The freight industry is still processing the Supreme Court's unanimous decision in Montgomery v. Caribe Transport II, and one of the first concrete policy responses just landed: Highway is requiring every carrier on its platform to have an active ELD connection by July 5, 2026, or risk getting cut off from broker loads entirely.
This isn't a suggestion. If your ELD isn't connected to Highway by the deadline, your broker connections through the platform will fail. That means no loads from the brokers who rely on Highway for carrier vetting.
What the Montgomery Ruling Actually Changed
The Supreme Court ruled unanimously in Montgomery v. Caribe Transport II that freight brokers can be held liable for negligence committed by the carriers they hire. That's a significant shift. Previously, brokers had more room to argue they weren't responsible for what happened after they handed off a load.
Brokers are now on the legal hook for who they put on the road. That changes how seriously they take carrier due diligence — and it changes the commercial leverage that compliance platforms like Highway have over carrier behavior.
According to Highway COO Brittany Graft, brokers using the Highway system may face legal scrutiny if they override ELD requirements in the wake of the ruling. In other words, a broker who manually bypasses the ELD check can't easily claim they did their homework.
What This Means If You're Running Without a Connected ELD
Here's the practical reality: approximately 90% of carriers on the Highway platform were already ELD-connected before the ruling came down, according to Highway. The July 5 mandate is aimed squarely at the remaining 10%.
If you're in that 10%, you have a very short window. The policy was communicated to carriers roughly one week after the Montgomery decision, and the deadline lands on July 5. That's not a lot of runway.
If your ELD is already connected and active on Highway, you likely don't need to do anything. But it's worth logging in and confirming your connection is live — not just installed, but actively transmitting and verified by the platform.
Why Platforms Like Highway Are Now the Enforcement Layer
This is the bigger-picture story.

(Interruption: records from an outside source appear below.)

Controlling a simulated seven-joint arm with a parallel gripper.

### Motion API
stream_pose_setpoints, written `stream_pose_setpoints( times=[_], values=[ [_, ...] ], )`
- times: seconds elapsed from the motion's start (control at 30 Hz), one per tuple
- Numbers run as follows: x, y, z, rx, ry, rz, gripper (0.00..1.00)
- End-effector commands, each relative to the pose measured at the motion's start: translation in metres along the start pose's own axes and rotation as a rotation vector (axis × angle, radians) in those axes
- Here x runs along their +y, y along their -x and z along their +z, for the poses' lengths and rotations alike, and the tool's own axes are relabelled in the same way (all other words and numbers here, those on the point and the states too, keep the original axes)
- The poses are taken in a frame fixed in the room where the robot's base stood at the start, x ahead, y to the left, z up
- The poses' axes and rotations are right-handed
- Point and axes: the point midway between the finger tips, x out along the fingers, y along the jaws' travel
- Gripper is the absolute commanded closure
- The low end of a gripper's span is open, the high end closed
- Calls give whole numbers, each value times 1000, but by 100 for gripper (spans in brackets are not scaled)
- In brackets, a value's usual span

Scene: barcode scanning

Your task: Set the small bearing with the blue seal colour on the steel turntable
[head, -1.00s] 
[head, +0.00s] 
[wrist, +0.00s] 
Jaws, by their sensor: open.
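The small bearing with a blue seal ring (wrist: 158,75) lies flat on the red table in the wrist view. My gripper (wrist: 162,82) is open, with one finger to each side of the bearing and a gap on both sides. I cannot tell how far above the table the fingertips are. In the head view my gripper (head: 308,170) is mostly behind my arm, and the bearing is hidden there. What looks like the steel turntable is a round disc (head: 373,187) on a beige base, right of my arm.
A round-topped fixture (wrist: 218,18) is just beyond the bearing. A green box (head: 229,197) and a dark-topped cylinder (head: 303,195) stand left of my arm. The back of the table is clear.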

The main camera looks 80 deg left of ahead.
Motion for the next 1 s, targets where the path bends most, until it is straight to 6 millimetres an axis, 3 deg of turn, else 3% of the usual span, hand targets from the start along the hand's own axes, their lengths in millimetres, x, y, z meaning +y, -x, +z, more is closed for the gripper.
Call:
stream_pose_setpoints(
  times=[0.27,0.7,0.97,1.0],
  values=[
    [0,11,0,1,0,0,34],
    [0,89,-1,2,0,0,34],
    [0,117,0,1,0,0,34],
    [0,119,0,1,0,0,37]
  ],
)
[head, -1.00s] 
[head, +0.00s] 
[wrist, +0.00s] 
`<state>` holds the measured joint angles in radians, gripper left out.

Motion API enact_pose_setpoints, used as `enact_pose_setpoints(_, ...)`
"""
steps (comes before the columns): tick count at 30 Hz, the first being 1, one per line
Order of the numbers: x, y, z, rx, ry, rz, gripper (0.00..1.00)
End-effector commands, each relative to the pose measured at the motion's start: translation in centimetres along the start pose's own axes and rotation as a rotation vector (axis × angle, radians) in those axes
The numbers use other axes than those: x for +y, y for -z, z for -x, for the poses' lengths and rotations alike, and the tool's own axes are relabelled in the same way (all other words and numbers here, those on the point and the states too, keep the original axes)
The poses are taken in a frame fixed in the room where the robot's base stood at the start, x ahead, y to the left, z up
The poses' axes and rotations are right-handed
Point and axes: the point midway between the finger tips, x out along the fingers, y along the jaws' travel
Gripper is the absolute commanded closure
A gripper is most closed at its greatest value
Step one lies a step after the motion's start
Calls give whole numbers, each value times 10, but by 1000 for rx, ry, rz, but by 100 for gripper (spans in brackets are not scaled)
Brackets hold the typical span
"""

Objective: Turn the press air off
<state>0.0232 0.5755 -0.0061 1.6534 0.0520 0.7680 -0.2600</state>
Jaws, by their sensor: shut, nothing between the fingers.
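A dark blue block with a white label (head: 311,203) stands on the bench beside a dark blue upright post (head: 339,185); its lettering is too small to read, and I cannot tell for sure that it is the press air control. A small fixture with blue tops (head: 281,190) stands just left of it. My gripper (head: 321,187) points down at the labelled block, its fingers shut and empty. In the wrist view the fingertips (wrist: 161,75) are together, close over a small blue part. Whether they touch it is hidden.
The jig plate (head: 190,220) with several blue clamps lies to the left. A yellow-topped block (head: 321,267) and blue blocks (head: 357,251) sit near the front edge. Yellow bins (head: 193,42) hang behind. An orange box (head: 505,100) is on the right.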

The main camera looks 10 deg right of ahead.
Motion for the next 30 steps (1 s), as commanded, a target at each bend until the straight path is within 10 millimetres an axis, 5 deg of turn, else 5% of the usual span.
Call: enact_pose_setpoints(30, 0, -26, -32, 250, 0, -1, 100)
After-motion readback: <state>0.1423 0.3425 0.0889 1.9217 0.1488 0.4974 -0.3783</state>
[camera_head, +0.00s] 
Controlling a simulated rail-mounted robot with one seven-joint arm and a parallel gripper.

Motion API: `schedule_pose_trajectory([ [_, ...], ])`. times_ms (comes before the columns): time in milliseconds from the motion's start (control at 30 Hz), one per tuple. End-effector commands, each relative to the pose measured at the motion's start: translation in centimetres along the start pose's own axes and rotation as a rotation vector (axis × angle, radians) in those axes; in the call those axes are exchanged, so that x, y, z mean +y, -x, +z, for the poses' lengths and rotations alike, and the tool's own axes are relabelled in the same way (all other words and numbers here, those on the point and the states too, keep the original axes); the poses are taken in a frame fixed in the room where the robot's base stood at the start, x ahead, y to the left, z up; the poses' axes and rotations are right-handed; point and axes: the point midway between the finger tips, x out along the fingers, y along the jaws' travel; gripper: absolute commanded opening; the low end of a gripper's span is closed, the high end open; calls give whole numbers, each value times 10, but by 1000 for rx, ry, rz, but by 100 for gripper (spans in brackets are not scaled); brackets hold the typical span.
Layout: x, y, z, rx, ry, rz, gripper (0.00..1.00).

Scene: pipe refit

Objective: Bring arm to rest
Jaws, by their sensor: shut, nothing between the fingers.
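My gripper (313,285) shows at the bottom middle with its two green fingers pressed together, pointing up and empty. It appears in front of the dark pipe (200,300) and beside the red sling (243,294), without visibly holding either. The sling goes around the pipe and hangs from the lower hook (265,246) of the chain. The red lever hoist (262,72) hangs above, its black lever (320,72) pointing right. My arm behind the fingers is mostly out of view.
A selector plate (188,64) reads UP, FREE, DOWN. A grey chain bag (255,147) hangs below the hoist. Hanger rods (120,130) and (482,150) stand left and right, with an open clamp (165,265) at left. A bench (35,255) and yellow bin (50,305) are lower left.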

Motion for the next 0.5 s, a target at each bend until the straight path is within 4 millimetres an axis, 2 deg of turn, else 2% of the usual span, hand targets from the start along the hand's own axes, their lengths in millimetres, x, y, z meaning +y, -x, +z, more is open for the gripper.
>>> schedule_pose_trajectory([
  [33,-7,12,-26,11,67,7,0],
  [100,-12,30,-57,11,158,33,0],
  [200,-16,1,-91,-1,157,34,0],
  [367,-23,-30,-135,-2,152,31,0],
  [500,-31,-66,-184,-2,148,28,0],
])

The Montgomery ruling didn't create a new government enforcement mechanism. It created private legal liability. And when brokers face liability, they turn to the platforms they're already using to manage carrier relationships.
Highway's business is built on carrier identity verification and compliance monitoring. The Supreme Court just made that service more commercially essential overnight. Brokers who previously treated ELD visibility as a nice-to-have now have a legal incentive to treat it as mandatory — and Highway is responding to that demand by hardening its own requirements.
Expect other compliance platforms to follow. If Highway is moving this fast, others will be watching closely and making similar calls.
What You Should Do Right Now
If you're hauling loads through brokers who use Highway, check your connection status today — not Thursday. The July 5 deadline is hard, and the consequence (failed broker connections) is immediate and financial.
More broadly, the Montgomery ruling is a signal that broker due diligence requirements are going to tighten industry-wide, not just on one platform. If you're running 1–5 trucks and relying on broker freight, your compliance posture is now a direct factor in your load access. Carriers who make themselves easy to verify will have a competitive edge. Carriers who don't will find doors quietly closing.